▸ Your instructions:
The exercise asks you to copy every line below in which "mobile" appears.

** BEGIN Stored rows **

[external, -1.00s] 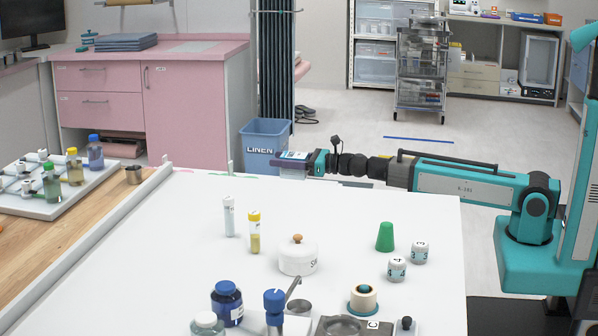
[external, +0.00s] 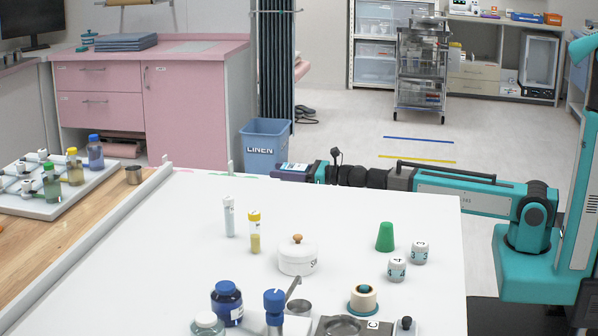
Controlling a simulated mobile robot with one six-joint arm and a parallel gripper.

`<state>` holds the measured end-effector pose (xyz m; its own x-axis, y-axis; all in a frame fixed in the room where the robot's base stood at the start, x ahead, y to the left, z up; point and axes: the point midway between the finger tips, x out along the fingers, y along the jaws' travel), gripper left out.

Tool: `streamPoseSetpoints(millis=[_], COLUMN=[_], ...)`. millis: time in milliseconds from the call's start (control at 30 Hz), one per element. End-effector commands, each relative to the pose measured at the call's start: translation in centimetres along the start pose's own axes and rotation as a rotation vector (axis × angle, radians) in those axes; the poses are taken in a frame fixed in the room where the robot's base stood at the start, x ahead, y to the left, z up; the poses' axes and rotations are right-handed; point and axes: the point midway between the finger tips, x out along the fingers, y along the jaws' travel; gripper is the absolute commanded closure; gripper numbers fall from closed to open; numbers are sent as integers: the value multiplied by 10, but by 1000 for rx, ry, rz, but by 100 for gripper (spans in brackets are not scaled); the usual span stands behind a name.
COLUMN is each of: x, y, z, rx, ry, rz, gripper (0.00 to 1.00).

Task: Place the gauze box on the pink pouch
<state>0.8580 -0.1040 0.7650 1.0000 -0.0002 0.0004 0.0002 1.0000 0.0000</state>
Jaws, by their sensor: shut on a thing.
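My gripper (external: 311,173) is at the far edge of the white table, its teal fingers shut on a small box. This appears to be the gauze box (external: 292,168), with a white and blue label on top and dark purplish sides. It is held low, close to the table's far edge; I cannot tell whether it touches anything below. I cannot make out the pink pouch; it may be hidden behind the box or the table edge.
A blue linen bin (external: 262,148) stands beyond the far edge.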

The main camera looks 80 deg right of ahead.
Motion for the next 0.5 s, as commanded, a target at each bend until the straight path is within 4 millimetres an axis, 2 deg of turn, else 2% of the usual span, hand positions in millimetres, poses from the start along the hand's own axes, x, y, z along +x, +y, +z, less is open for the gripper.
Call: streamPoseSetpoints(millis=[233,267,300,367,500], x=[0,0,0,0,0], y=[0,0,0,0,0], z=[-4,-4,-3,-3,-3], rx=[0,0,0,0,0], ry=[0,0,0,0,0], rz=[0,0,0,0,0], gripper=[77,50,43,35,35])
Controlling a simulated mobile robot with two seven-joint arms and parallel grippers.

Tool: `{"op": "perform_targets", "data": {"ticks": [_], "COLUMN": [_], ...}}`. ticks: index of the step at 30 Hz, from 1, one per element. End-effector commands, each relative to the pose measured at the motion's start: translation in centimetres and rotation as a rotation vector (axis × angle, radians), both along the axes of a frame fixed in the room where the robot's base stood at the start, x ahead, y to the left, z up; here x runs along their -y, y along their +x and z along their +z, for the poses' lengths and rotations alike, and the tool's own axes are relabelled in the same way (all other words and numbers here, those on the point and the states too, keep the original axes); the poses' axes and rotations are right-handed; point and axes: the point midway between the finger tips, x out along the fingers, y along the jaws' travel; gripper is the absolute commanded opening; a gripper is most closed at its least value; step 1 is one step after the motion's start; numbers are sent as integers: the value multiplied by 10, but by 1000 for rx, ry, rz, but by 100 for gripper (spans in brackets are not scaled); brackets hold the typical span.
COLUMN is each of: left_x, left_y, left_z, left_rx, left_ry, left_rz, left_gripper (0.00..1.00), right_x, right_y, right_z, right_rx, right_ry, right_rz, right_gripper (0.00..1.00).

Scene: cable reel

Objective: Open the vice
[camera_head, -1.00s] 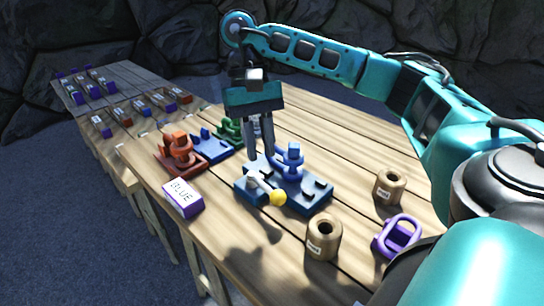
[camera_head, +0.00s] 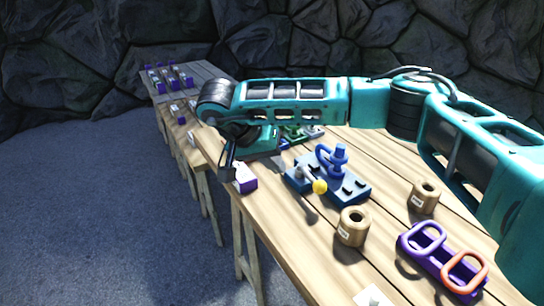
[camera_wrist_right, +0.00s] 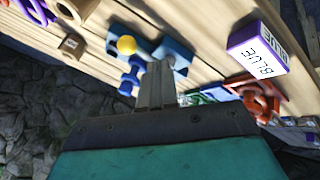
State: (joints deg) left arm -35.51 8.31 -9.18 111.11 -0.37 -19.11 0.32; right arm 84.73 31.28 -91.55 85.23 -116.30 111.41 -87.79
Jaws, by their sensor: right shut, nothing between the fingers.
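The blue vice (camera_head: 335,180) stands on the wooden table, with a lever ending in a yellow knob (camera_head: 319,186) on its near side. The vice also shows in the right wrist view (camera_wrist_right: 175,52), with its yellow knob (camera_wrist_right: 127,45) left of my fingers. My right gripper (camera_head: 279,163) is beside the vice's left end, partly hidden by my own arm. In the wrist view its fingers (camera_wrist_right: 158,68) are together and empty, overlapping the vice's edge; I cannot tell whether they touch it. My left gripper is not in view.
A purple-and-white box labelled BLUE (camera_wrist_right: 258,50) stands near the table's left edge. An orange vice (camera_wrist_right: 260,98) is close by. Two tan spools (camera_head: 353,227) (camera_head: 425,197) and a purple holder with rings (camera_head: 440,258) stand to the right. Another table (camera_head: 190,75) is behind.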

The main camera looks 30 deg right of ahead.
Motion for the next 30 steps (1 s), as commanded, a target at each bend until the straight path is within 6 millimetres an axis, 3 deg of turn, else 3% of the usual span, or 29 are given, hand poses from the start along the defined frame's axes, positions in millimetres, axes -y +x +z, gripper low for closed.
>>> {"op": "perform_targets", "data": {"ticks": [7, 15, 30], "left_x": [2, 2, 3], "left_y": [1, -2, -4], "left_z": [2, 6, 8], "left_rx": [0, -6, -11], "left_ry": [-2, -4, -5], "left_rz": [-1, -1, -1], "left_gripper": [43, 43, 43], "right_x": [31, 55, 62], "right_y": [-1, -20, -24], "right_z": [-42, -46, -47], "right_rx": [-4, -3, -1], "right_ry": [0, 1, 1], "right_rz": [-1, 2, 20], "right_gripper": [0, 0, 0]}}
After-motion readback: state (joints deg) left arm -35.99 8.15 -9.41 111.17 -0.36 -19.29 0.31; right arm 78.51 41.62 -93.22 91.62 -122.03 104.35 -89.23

** END Stored rows **

▸ Task answer:
Controlling a simulated mobile robot with one six-joint arm and a parallel gripper.
Controlling a simulated mobile robot with two seven-joint arms and parallel grippers.

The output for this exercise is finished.